─── PROVIDED INFORMATION ───

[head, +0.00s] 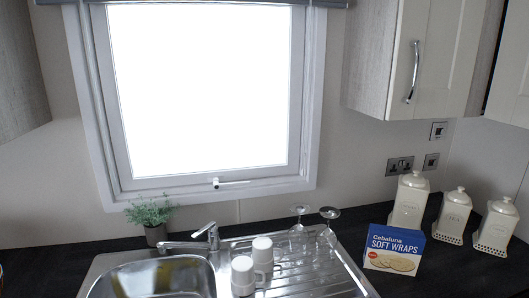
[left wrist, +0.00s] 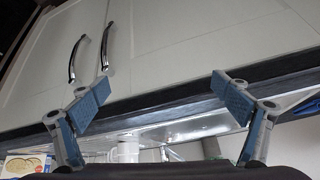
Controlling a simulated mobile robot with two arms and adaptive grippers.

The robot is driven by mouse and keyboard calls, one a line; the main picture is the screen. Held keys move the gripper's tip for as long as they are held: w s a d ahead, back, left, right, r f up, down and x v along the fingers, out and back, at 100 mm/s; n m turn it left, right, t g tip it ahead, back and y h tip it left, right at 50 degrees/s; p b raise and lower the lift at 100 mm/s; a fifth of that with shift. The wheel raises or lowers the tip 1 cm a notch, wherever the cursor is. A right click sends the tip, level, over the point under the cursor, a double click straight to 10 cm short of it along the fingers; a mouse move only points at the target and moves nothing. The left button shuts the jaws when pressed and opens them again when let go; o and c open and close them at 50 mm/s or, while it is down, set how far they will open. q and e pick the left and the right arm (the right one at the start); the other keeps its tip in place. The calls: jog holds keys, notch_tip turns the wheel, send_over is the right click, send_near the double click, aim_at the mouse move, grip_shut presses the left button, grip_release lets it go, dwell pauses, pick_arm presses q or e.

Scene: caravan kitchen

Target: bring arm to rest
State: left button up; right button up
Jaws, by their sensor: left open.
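My left gripper (left wrist: 160,84) shows only in the left wrist view. Its two blue-padded fingers are wide apart, with nothing between them. Behind the fingers are pale cabinet doors (left wrist: 190,45) with two chrome handles, and the dark worktop edge (left wrist: 165,108). This view appears upside down. Neither arm shows in the head view, and my right gripper is in neither view.
The worktop holds a steel sink (head: 165,277), white mugs (head: 243,272), upturned glasses (head: 329,232), a Soft Wraps box (head: 394,250), white canisters (head: 452,216) and a potted plant (head: 152,216). A wall cabinet (head: 420,60) hangs at upper right.

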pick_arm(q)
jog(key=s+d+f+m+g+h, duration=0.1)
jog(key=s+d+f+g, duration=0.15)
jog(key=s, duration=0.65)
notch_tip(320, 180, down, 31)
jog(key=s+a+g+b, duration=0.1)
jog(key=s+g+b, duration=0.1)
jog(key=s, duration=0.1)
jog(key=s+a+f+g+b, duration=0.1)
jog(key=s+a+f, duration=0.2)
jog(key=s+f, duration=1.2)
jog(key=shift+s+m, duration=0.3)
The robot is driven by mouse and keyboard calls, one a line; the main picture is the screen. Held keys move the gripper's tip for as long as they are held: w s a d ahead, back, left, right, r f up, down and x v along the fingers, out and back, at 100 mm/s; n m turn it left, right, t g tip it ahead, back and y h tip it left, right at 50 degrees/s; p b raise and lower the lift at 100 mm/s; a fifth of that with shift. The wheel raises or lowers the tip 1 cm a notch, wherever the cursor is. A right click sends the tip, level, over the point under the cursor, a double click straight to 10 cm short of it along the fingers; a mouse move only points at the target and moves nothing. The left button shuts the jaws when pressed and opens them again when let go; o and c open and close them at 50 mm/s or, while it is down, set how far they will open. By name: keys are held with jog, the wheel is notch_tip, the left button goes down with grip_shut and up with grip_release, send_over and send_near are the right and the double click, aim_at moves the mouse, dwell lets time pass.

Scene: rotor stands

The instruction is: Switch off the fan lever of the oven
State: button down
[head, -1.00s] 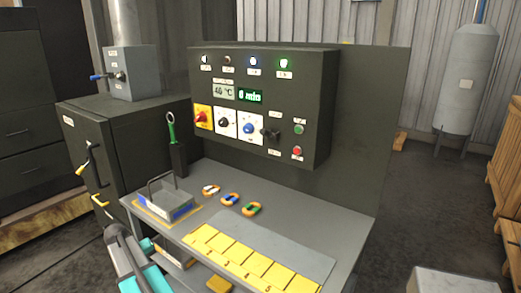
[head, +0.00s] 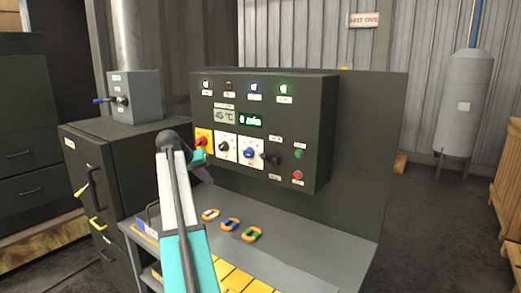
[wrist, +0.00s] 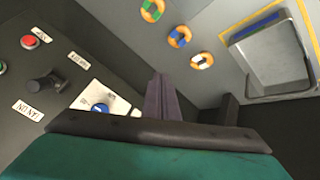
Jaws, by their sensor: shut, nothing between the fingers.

───

# [EXERCISE INSTRUCTIONS]
Copy nothing past the line containing "Controlling a simulated": reproduce every line from the start of the records up to it, skipping pictures.

# [REPLY TO THE EXERCISE]
[head, +0.00s] 
[left wrist, +0.00s] 
Controlling a simulated mobile robot with two arms and adaptive grippers.

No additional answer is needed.